Thursday 19 October 2017

Keep It Small, Girl

Often, it seems everyone else has so much life – to live, to give – whereas I lack that vital spark. Obviously, my body keeps to its own regular rhythm like the tick-tock of a wall or bedside clock and my heart beats, somewhat silently, but beating all the same like a slow winged creature, of the sort a natural world documentary deliberately puts in slow motion so that we, the viewers, appreciate the sweep and curve of its feathers. It looks so effortless, just like our own autonomic functions which only trip up when we fail to care for them properly or focus on them to such a degree that they jump out of sequence. Flutter and miss their timed spot.

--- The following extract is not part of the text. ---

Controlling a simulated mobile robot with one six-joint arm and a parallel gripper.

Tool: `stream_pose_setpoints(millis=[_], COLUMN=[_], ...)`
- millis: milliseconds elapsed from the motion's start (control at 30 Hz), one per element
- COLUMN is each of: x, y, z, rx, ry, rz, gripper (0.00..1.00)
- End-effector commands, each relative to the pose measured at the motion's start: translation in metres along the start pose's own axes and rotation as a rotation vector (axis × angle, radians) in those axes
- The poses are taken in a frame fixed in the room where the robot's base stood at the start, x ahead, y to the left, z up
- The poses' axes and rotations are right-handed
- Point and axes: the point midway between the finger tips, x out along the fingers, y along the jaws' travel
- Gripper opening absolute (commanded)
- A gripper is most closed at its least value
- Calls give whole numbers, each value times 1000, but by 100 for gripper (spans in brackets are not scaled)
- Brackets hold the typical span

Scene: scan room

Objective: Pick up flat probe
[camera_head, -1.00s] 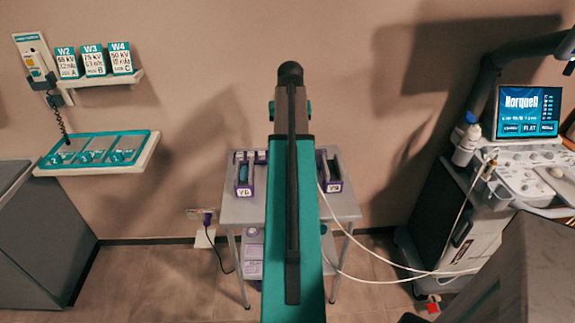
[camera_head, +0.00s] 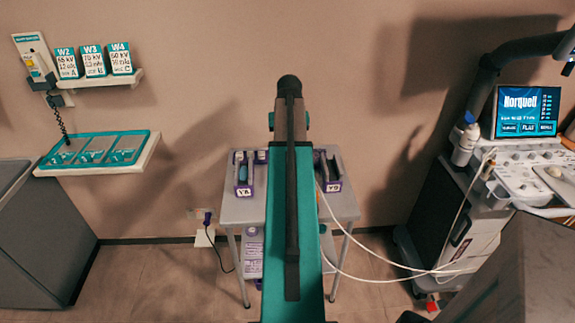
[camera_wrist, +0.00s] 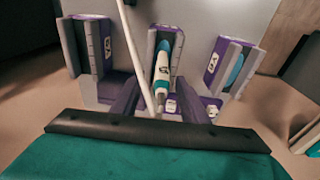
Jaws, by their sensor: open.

That slot when I could have done something, anything, I feel has gone. And I say that personally, because friends that are older (and much wiser) than me are still doing what I consider real living. Heading out there and giving things a go. Holidaying alone or dating. Participating in supposedly what life is all about, in all the life there is on offer. Some get those kind of kicks through or from work. Once I guess I did too, when the spirit hadn't left me or I felt this was what you had to do to get on, but that now feels like another lifetime. A different person did that.
And although I'm not unhappy or discontent, those comparisons always start. You think you'd reach an age where you'd be beyond that, and mostly I have as I certainly care less about how I look and dress, though I think a date would be mortified should I suddenly decide to re-enter that playing field, yet still these feelings of inadequacy creep in when you least expect them.

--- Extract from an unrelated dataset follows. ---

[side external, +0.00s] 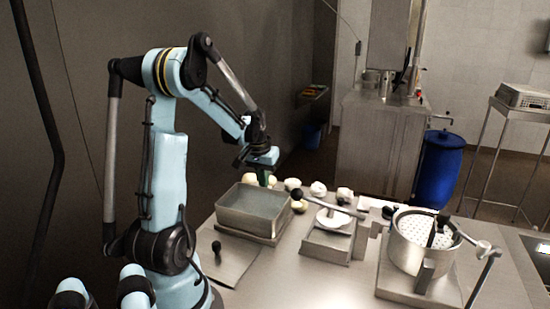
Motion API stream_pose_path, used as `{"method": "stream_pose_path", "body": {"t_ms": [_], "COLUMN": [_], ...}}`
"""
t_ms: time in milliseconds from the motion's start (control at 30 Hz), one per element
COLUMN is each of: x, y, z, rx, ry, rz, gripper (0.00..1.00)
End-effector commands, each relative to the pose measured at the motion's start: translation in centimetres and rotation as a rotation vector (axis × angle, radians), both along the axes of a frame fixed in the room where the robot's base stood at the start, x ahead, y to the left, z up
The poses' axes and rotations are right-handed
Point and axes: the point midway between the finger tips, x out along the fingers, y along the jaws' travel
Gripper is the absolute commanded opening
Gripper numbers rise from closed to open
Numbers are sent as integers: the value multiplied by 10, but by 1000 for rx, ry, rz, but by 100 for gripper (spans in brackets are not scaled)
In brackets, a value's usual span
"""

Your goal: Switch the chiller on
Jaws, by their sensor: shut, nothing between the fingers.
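No label marks the chiller. A rectangular steel tub (226,221) with a grey-blue inside stands on the worktop, right of my arm's base. A steel plate (235,264) in front of it carries a small upright lever with a black knob (217,247); whether this is the chiller's switch I cannot tell. My gripper (264,180) points down at the tub's far edge, apart from the lever. Its green fingers look shut and hold nothing. Their tips are partly hidden, and I cannot tell whether they touch anything.
Several pale round lumps (318,188) lie behind the tub. A lever press with a white dish (333,217) stands to its right. A round pot with a perforated inside (420,240) and a long handle stands further right. A blue barrel (437,170) stands on the floor behind.

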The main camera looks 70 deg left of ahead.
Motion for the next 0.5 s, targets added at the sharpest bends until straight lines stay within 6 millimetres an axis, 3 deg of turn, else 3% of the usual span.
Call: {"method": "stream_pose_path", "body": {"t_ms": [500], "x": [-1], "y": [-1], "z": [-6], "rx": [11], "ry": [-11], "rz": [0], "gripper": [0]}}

I know I've let things slide and removed myself from scenes that no longer held my interest to return to my core: that firm point of being I'd denied or temporarily forgotten about, but now there's very few pursuits I enjoy which require another. That suits me, in the sense that I like my own, often quiet, company, and yet, frequently I'm reminded of the disadvantages. By others, though not of course with any intent, just in passing. What others do is fascinating; sometimes there's common ground as mostly as a species we associate with those that are similar, but then there's also those dissimilarities which occur due to age, experience, taste or differences in character. I like hearing of these exploits, thinking I could never do that, be that bold, but it does leave me feeling, an hour or two later, somewhat lacking.

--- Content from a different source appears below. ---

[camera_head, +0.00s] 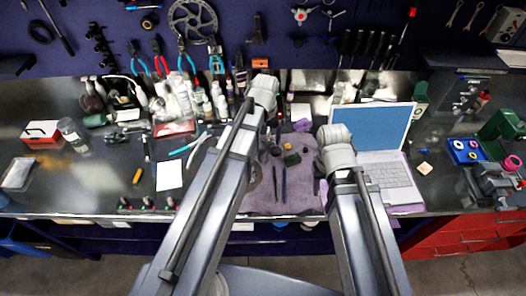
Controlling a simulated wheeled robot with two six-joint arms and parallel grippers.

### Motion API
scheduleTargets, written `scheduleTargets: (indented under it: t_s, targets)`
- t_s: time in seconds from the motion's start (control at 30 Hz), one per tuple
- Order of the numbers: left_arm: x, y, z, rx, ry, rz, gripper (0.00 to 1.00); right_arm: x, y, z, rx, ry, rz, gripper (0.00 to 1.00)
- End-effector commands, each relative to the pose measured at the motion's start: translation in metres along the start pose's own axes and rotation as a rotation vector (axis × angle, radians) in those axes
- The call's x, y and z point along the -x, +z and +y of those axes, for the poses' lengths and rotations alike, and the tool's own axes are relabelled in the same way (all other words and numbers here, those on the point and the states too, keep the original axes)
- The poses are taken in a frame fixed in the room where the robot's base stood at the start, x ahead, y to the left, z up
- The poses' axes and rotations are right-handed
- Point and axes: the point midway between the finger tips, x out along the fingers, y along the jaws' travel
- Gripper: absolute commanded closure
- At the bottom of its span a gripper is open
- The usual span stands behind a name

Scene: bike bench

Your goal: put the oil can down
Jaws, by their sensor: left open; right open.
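I cannot pick out the oil can with certainty. It may be hidden by my arms or be one of the bottles (183,97) at the back of the bench. My left gripper (273,139) hangs below its wrist over the purple cloth (255,200), small and dark, open. My right gripper (319,168) is partly hidden by its own wrist near the cloth's right side, open. I see nothing clearly held in either. Small dark parts (292,159) and two thin dark tools (284,183) lie on the cloth between my arms.
An open laptop (388,176) stands right of the cloth. A white sheet (169,176), a clear jar (72,133) and a red-and-white box (41,134) are on the left. A blue tray (466,151) and a green vise (499,127) are on the right. Bare bench shows around the sheet.

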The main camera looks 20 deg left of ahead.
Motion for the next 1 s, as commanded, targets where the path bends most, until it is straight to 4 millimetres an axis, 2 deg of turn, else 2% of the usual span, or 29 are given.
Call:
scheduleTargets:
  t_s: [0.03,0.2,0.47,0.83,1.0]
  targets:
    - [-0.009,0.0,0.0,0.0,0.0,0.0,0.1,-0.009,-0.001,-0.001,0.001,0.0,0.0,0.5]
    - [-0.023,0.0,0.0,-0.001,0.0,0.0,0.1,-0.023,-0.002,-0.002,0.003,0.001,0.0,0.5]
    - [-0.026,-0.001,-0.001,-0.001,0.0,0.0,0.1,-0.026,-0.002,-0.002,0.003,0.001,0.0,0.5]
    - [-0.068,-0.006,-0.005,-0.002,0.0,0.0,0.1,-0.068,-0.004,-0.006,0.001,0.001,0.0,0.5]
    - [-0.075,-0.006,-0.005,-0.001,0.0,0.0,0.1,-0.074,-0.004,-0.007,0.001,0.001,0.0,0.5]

Why doesn't it motivate or inspire? It can, but the sensation is so fleeting that it's gone before it can be acted upon, largely because dreaming up a plan and then putting it into action are two very separate things. A plan can take months to materialise and by then I will have lost that buoyant energy or nerve, so that what will likely come to pass will rarely be the happy event I envisioned. Also, I know deep-down, though I might be reluctant to admit it, I'm not that person, even if I thought I was or fooled people that I was at one time.
I feel more true, and yet my quietude keeps me somewhat contained, either to my flat and my books or to brief exchanges in the street, in shops, and in the library which can leave me feeling awkward if the question is asked, as it always is: what have you been up to? Whereby I fumbled around as if someone's suddenly turned out the light or a bulb has blown, and try to switch the conversation back around to the enquirer who obviously has much more to say. I'm sure some mistake this as secrecy; the case, however, is usually that my world is unchanged since I saw them last. I haven't been anywhere nor do I have anything planned. Nothing exciting has happened. And if anything untoward has I'm less likely to report it, unless our friendship is in that zone where nothing needs to be withheld or censored.
I never, however, mention my inadequacies. Why I'm doing so here has perplexed even me? But then this is just one-sided talking, as well as, possibly, an attempt to understand why I analyse myself in the way that I do (not that I ever get very far) and hold myself up against everyone I come into contact with too! How can I be enough for anyone else if I'm not enough for me out in that big, wide, baffling, and over-exhilarating world?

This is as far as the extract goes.